The name Hešeri was first recorded in the Thirty Common Surnames of Jurchen during the later Tang dynasty (c. 800-850), and is said to be derived from the name of an ancestral river (šeri loosely translating to water-spring in the Manchu language). Alternatively, some have suggested that the name may stem from that of an ancient tribe. During the Tang dynasty, the Hešeri lived on the northern outskirts of the empire, co-existing to some degree with the then extant Khitan and the Liao dynasty they founded (which dynasty the Jurchen ultimately conquered and destroyed in 1125[3]); while the bulk of the clan maintained their ancestral residencies, the (second) ascendancy of the Jurchen (renamed by this time to Manchu) during the Qing dynasty and the administrative and military appointments clan Hešeri enjoyed as a result saw moderate diffusion of Hešeri throughout the more interior northern and central provinces.

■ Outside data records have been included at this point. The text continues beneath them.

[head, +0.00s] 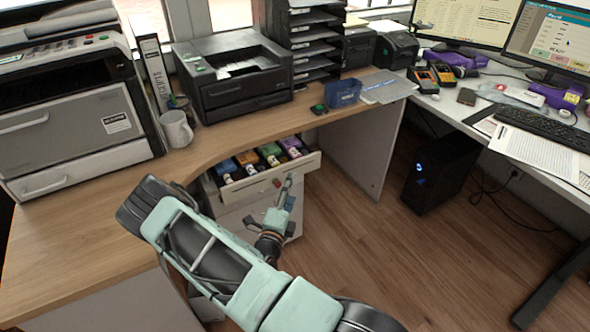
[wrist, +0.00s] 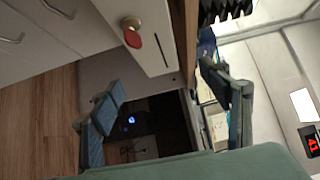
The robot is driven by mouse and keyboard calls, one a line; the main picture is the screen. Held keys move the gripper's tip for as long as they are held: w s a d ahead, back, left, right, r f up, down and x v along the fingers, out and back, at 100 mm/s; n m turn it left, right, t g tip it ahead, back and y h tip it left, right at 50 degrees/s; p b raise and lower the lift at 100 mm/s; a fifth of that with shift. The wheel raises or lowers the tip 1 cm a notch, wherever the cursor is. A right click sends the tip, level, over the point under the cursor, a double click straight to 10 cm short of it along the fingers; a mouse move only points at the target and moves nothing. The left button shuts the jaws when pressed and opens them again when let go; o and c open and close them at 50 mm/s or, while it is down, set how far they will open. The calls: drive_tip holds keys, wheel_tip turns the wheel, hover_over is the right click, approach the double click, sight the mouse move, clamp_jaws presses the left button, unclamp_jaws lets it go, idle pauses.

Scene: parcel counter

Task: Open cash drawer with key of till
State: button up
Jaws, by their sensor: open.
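The cash drawer (head: 262,186) under the wooden counter stands pulled out, with coloured items in its compartments. Its pale front (wrist: 152,58) fills the upper middle of the wrist view. A key with a red head (wrist: 134,39) sits in the round lock on that front. The red head also shows small in the head view (head: 277,183). My gripper (head: 284,196) is in front of the drawer, close to its front panel. In the wrist view my gripper (wrist: 168,105) has its fingers wide apart, with nothing between them; the key is apart from both fingertips.
Lower drawers with handles (wrist: 58,8) are below the cash drawer. A printer (head: 232,78), a white mug (head: 176,130) and a blue box (head: 343,92) stand on the counter. A black computer tower (head: 432,170) stands on the floor to the right. Open floor lies between.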

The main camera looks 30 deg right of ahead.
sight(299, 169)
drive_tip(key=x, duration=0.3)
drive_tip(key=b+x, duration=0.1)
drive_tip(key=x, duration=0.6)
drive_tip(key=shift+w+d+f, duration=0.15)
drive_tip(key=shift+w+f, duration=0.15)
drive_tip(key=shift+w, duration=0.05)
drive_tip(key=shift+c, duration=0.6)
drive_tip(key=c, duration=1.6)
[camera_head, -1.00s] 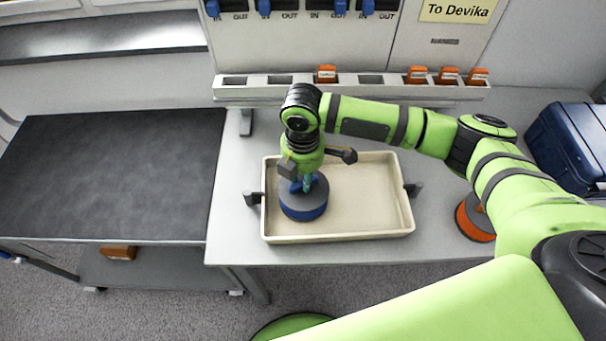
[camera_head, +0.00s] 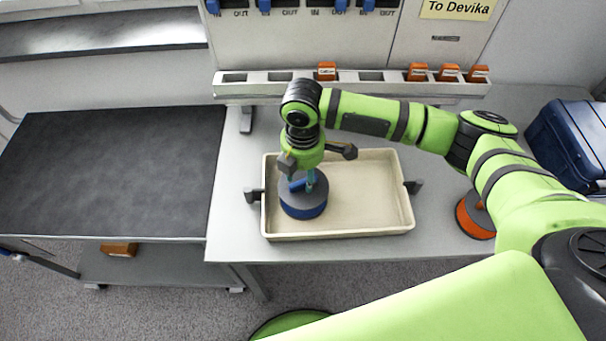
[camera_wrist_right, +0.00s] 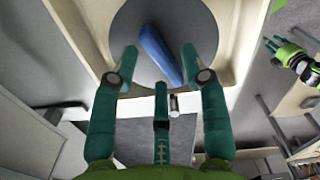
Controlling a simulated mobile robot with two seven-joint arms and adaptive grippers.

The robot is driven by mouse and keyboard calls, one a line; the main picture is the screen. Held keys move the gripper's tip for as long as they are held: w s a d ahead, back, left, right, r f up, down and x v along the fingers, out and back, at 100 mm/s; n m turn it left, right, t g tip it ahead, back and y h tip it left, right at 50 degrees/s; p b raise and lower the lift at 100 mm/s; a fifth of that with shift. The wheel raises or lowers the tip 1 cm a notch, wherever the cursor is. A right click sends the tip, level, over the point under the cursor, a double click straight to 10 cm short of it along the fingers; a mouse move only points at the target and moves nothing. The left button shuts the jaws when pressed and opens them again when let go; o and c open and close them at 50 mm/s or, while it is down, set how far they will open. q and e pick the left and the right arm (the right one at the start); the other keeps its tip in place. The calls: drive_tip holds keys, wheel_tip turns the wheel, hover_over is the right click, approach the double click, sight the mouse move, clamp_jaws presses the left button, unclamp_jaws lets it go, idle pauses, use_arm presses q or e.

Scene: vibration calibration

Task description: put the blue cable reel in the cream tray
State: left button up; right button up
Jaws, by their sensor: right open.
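The blue cable reel (camera_head: 303,210) has a grey top and a blue bar-shaped handle. It sits in the left part of the cream tray (camera_head: 370,235). My right gripper (camera_head: 303,183) is just above the reel, pointing down. In the right wrist view my right gripper (camera_wrist_right: 158,62) is open, its teal fingers spread to either side of the reel's blue handle (camera_wrist_right: 160,55). The fingertips look apart from the handle. The gripper partly hides the reel's top in the head view. My left gripper is not clearly in the head view.
An orange reel (camera_head: 475,217) with a grey top stands right of the tray, under my right arm. A blue case (camera_head: 570,145) is at the far right. A rack (camera_head: 350,88) with several orange blocks runs behind the tray. A dark cart top (camera_head: 110,170) is clear at left.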

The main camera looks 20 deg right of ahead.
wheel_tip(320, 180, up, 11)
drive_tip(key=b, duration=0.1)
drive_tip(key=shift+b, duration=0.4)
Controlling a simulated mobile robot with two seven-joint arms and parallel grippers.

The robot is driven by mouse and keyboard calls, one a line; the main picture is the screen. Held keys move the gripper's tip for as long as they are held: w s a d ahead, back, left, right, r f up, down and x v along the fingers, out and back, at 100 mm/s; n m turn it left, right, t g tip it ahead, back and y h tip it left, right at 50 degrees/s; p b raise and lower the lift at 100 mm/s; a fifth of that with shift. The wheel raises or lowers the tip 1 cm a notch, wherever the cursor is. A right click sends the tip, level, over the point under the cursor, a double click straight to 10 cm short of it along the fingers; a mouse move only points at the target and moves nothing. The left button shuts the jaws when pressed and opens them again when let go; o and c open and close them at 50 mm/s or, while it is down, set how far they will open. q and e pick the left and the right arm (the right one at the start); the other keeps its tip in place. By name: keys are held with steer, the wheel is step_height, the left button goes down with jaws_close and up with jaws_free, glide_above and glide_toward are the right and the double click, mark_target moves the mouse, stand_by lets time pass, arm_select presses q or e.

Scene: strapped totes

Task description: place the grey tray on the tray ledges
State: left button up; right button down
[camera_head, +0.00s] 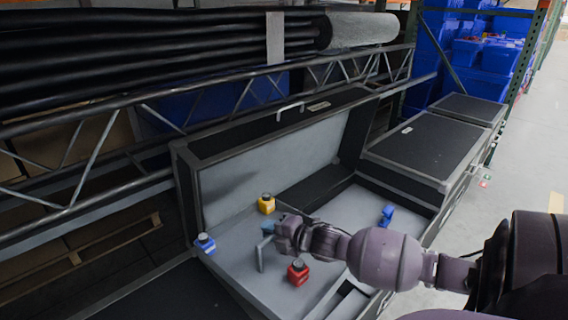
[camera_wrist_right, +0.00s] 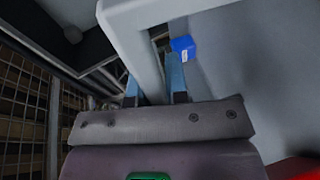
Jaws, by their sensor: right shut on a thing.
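The grey tray (camera_head: 228,262) lies in the left part of an open black case (camera_head: 268,118), carrying a blue item (camera_head: 205,243), a yellow item (camera_head: 267,204) and a red item (camera_head: 298,272). My right gripper (camera_head: 272,235) is over the tray, shut on its upright grey handle (camera_head: 261,254). In the right wrist view the blue-tipped fingers (camera_wrist_right: 156,88) straddle the pale handle bar (camera_wrist_right: 132,18). The tray ledges cannot be made out. Whether the tray is raised or resting is unclear. My left gripper is not in view.
The case lid stands open behind the tray. A blue object (camera_head: 387,214) lies in the case's right part. Closed black cases (camera_head: 425,143) stand to the right. A metal truss (camera_head: 205,95) and black rolls (camera_head: 140,50) run behind.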

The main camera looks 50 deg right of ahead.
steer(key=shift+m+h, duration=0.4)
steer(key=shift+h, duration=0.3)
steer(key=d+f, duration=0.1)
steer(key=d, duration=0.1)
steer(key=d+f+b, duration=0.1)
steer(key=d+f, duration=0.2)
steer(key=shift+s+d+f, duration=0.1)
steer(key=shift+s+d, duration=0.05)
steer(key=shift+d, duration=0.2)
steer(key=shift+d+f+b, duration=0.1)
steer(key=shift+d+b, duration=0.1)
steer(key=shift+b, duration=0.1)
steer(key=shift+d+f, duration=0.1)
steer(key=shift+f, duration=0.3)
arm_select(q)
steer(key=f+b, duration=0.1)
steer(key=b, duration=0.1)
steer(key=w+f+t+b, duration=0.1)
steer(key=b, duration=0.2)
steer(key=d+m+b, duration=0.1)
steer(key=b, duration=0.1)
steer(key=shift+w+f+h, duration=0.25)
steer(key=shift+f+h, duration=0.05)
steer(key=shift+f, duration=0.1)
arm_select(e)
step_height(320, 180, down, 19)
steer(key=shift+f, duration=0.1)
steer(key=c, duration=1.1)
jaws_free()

After the Xinhai Revolution of 1911 and the resulting 1912 collapse of the Qing dynasty, the vast majority of Hešeri saw fit to distance themselves from their Manchu origins. To accomplish this, the more Han-sounding diminutive He (Chinese: 赫/何) was adopted as a replacement surname (commonly spelled Ho in Hong Kong and several other Cantonese-speaking regions); a few Hešeri went further and changed their surnames completely to Gao (高), Kang (康), Zhang (张), Lu (芦), He (贺), Suo (索), Ying (英), Hao (郝), Hei (黑), Pu (普), Li (李), or Man (满).

Notable people[edit]

In Jin dynasty[edit]

In the 119-year history of the Jin dynasty, at least 52[4] people from this clan were powerful enough to affect the government's decisions. Their names were recorded in the History of Jin.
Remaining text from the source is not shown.